* DATASET EXTRACT:
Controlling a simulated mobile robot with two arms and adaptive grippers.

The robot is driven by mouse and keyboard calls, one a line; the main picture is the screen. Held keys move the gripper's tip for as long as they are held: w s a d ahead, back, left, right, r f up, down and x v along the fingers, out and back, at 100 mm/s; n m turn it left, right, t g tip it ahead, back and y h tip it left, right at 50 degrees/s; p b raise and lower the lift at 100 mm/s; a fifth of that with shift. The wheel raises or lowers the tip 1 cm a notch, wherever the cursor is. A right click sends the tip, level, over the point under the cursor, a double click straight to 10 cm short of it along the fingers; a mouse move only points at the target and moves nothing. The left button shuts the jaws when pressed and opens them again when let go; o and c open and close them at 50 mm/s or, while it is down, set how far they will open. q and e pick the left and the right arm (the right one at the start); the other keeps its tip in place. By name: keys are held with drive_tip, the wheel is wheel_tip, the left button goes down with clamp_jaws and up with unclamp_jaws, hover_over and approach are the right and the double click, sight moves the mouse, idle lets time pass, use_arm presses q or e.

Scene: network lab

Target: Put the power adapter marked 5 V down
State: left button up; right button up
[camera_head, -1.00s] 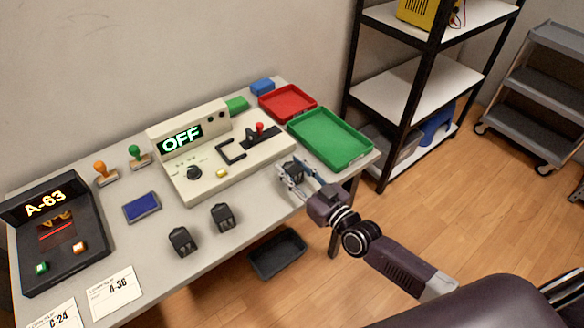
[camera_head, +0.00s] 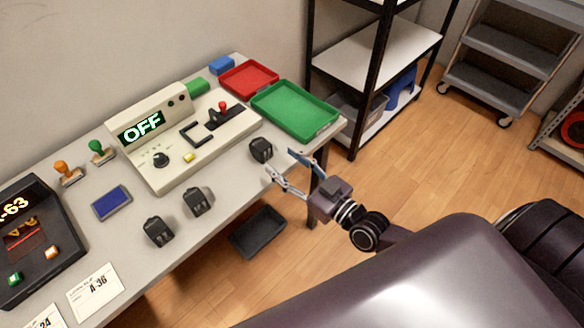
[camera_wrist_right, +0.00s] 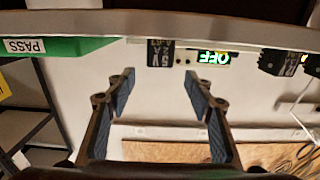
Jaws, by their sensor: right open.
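The power adapter marked 5 V (camera_head: 261,149) is a black block standing on the table near its front edge, between the tester and the green tray. In the right wrist view the adapter (camera_wrist_right: 160,53) shows its 5V 2A marking upside down, past my fingertips. My right gripper (camera_head: 280,162) is open and empty, just off the table edge and apart from the adapter. Its two spread fingers (camera_wrist_right: 159,80) also show in the right wrist view. My left gripper is not in view.
Two more black adapters (camera_head: 158,231) (camera_head: 197,202) stand further left. The tester (camera_head: 180,140) reads OFF. A green tray (camera_head: 335,124), labelled PASS in the wrist view, and a red tray (camera_head: 249,92) lie behind. A black bin (camera_head: 258,232) is on the floor below.

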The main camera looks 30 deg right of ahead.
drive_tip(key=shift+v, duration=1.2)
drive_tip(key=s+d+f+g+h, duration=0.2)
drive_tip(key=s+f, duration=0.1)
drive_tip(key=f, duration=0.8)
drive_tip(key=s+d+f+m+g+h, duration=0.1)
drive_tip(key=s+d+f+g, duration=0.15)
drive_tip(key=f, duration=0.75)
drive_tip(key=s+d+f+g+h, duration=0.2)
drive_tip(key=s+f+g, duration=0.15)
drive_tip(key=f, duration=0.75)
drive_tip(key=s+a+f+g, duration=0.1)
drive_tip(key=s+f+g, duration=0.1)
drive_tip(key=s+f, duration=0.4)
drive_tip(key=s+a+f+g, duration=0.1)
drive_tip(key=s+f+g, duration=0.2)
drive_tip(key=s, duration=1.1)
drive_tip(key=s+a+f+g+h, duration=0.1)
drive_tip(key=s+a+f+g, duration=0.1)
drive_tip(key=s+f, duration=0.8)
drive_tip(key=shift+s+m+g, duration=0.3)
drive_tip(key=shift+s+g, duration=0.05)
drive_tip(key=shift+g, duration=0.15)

* TASK GOAL:
From the first line of the material down to the line containing "[camera_wrist_right, +0.00s]", inclusive, return each line exactly, skipping any picture.

* RESPONSE TO THE TASK:
Controlling a simulated mobile robot with two arms and adaptive grippers.

The robot is driven by mouse and keyboard calls, one a line; the main picture is the screen. Held keys move the gripper's tip for as long as they are held: w s a d ahead, back, left, right, r f up, down and x v along the fingers, out and back, at 100 mm/s; n m turn it left, right, t g tip it ahead, back and y h tip it left, right at 50 degrees/s; p b raise and lower the lift at 100 mm/s; a fifth of that with shift. The wheel raises or lowers the tip 1 cm a notch, wherever the cursor is. A right click sends the tip, level, over the point under the cursor, a double click straight to 10 cm short of it along the fingers; a mouse move only points at the target and moves nothing. The left button shuts the jaws when pressed and opens them again when let go; o and c open and close them at 50 mm/s or, while it is down, set how far they will open. q and e pick the left and the right arm (the right one at the start); the other keeps its tip in place. By name: keys are held with drive_tip, the wheel is wheel_tip, the left button goes down with clamp_jaws and up with unclamp_jaws, hover_over and approach are the right and the double click, sight moves the mouse, idle lets time pass, use_arm presses q or e.

Scene: network lab

Target: Put the power adapter marked 5 V down
State: left button up; right button up
[camera_head, -1.00s] 
[camera_head, +0.00s] 
[camera_wrist_right, +0.00s] 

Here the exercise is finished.